Apart from the obvious - penance over the next three years might eventually see him rewarded with a junior ministerial role well outside the Cabinet - the worst damage from his application of the paint-stripper to Labour's veneer of unity, paradoxically, is to his own faction in the caucus.
Those MPs on the party's right - of which he is one - will find it more difficult to speak out against the so-called "political correctness" of the left. As far as party debate is concerned, it will be a long time before Tamihere is able to speak out on other than Maori matters.
He has inflamed so many of the party's core constituencies - particularly women voters, upon whom Labour heavily relies - that Tamihere will make their mood even darker if he continues to articulate what he calls the "blokey stuff' on behalf of male, blue-collar voters.
Such talk, previously a major asset to the party, is now a liability. Clark will have to muzzle him on men's rights.
It is well nigh impossible to muzzle Tamihere, however. Like Icarus drawn to fly ever closer to the Sun, Tamihere never encountered a microphone into which he did not feel the need to pour his heart.
For that reason - and despite his reassurances - the party no longer trusts him not to make another "biggest mistake of my life" for which it will have to pay the cost.
There is certainly recognition within Labour that this volatile character has become positively volcanic through the pressures flowing from TV3's exposure of his golden handshake from the Waipareira Trust, the loss of mana from losing his Cabinet post, and the financial burden imposed by his fight to clear his name.
But senior party figures also want to see some signs that his bitterness against those he believes are responsible for forcing him out of the Cabinet and his frustration at not being reinstated after being cleared of wrongdoing are no longer all-consuming.
And so far they don't see any.
They were not heartened by his decision to deliver his qualified apology by way of an attention-seeking "exclusive" for TVNZ's Close Up.
This was clearly revenge against TV3 for breaking the golden handshake story that began his descent from frontbencher-in-the-making to backbencher.
But his going in front of Close Up's huge audience looked a bit too much like another narcissistic "me, me, me" re-run of the John Tamihere Show.
The pattern is now familiar: the massive error of judgment is followed by the abject public apology.
The suspicion is that Tamihere is so used to saying sorry that he has become immune to it.
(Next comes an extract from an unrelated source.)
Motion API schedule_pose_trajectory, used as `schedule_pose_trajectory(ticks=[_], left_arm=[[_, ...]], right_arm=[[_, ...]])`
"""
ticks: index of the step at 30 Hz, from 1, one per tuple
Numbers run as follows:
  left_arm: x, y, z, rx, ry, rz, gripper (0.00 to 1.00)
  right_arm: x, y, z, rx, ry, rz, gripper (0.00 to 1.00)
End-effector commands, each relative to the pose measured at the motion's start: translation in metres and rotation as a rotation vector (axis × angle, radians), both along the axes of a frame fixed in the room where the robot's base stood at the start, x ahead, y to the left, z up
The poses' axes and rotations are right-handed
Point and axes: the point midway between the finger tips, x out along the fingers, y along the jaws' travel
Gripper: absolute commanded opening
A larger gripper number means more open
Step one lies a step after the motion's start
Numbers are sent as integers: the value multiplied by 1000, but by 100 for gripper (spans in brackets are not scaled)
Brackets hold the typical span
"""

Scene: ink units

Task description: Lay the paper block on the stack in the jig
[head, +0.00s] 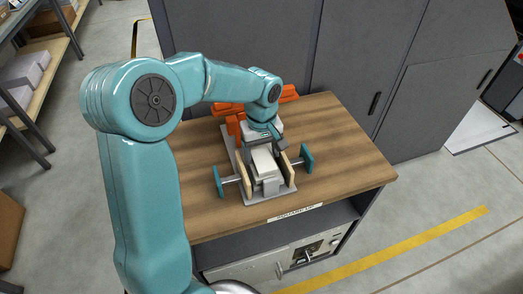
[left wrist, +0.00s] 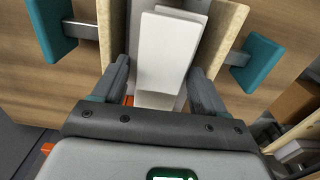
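The white paper block (left wrist: 166,50) lies lengthwise, slightly skewed, over the white stack (left wrist: 155,101) in the jig; it also shows in the head view (head: 264,160). I cannot tell whether its whole underside touches the stack. The jig has pale wooden side boards (head: 287,168) with teal end plates (head: 306,157) on rods. My left gripper (left wrist: 160,68) is over the jig's back end. Its two dark fingers stand on either side of the block, with narrow gaps visible, so it looks open. My right gripper is in neither view.
The jig stands on a wood-topped bench (head: 345,150) with a label on its front edge. Orange parts (head: 228,109) sit behind the jig. Grey cabinets (head: 350,60) stand close behind the bench. The bench top is clear to the right. A shelf (head: 40,80) stands at left.

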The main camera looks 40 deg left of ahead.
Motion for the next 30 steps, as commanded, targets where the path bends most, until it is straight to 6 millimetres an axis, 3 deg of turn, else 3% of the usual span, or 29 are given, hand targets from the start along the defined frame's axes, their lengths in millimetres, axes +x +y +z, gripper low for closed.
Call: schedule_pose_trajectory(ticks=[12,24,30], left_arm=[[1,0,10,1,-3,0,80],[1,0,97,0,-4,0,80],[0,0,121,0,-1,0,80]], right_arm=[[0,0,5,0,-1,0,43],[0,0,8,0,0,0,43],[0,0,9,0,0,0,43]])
How many times can you apologise for rubbishing your colleagues without devaluing those apologies?
The latest apology would have carried more weight had it also been conveyed to his victims first - and a whole lot sooner.
It would have carried more weight had he retracted those parts of the Investigate interview that are patently absurd, as well as grossly offensive to many in his party.
To label Labour as anti-family just as its landmark Working for Families package is being rolled out must stick in Steve Maharey's craw even more than being called "smarmy".
The Prime Minister must have been sorely tempted when Tamihere offered to resign last Monday. However, the wider political ramifications would have quickly kicked in.
The last thing Labour wants is to give the Maori Party the platform of a byelection, although that would have been avoided with National's agreement.
Invoking the Electoral Act, however, would have required Helen Clark to announce the date for the general election. She does not want to lose that tactical advantage.
Tamihere's departure from Parliament would also have made Labour's battle to hold its Maori seats even tougher. As a bridge to Pakeha, Tamihere is also needed to counter National's renewed efforts to paint the foreshore and seabed law as pro-Maori.
Had he gone voluntarily, his resignation would still have been seen as forced, making him a martyr and Clark the villain.
While he is adamant he will stick with Labour, the party hierarchy is clearly reluctant to discipline him for fear that might lead him to question that attachment this side of polling day - especially as his loyalty will be sorely tested by a lengthy spell in the wilderness afterwards.
The Prime Minister has consequently left the window slightly ajar to his returning to Cabinet - as long as his behaviour is exemplary from here on.
That day was already a long way off even before Tamihere's latest lapse.
He would have had to await the completion of Serious Fraud Office-instigated court cases involving the Waipareira Trust.
Post-election, Labour's share of Cabinet posts will be squeezed anyway by having to accommodate new coalition partners. If there are any spare slots for the right faction, they will have been long filled by colleagues by the time Tamihere is back in the reckoning. And after this week, they will feel less disposed towards him.
Tamihere may have choked when asked to eat on humble pie this week. The party's advice? Keep eating.